Tally the lines that hold the string "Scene", and reply with the count alone.

::: RECORDS SHOWN :::

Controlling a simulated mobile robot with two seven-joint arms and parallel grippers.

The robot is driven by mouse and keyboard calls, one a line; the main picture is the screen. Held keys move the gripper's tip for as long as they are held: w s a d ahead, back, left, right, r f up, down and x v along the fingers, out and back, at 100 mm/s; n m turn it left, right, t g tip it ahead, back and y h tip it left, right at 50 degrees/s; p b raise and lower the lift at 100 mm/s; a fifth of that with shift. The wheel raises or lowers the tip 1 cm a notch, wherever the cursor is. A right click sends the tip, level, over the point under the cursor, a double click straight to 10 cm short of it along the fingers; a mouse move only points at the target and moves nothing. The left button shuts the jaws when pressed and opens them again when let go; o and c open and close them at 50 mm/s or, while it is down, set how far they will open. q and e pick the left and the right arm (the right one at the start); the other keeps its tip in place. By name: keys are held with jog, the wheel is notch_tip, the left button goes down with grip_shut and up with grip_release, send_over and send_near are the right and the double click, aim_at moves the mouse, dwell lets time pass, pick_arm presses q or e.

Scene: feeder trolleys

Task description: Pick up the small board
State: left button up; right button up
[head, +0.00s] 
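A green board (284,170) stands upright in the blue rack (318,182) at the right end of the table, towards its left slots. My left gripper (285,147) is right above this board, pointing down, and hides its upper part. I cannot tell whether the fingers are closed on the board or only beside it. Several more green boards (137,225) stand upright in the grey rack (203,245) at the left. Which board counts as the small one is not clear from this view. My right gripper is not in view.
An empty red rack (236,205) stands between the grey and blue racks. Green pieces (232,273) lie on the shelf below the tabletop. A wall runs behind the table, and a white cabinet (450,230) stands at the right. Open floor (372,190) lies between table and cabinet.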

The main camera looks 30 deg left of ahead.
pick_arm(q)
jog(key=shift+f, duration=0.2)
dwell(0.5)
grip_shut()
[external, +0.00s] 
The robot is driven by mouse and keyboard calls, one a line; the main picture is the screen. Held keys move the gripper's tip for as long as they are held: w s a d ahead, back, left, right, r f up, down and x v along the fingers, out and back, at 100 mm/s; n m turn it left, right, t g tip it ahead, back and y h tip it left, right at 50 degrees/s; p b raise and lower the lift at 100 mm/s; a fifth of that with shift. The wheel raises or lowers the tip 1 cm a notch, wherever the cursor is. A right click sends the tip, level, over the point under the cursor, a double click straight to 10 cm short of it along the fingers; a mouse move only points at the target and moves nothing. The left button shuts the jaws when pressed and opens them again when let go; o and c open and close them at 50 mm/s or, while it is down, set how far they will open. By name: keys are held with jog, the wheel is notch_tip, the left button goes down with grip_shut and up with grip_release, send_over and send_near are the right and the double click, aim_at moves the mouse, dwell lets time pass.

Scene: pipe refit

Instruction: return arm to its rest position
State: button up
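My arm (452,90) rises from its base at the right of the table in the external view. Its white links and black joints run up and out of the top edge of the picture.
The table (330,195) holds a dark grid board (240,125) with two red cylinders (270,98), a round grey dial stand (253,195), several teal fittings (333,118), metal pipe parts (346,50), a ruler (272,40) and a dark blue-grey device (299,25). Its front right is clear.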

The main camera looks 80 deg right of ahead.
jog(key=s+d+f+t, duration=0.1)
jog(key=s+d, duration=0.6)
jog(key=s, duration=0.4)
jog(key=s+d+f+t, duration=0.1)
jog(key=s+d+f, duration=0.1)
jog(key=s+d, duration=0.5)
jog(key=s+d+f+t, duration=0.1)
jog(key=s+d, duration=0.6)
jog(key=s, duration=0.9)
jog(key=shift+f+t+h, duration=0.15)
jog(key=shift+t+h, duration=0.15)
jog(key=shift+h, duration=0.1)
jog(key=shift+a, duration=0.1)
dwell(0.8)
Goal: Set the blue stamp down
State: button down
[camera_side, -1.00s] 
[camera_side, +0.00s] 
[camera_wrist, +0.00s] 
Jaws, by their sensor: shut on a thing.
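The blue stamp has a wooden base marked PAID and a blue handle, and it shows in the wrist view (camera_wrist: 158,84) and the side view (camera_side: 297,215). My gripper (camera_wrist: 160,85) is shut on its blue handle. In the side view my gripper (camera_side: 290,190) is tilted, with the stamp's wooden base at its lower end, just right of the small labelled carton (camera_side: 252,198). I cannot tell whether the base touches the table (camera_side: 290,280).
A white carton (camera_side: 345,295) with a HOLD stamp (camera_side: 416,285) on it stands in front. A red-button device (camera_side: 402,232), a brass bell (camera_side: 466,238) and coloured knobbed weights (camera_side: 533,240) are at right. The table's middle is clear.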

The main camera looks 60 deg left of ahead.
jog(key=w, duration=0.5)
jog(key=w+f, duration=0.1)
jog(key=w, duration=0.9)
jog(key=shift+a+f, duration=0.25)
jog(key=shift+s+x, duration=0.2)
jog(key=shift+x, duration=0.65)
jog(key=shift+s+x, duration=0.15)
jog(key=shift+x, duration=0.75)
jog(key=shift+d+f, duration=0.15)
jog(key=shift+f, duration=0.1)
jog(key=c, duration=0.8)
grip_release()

:::

## SOLUTION BELOW:
2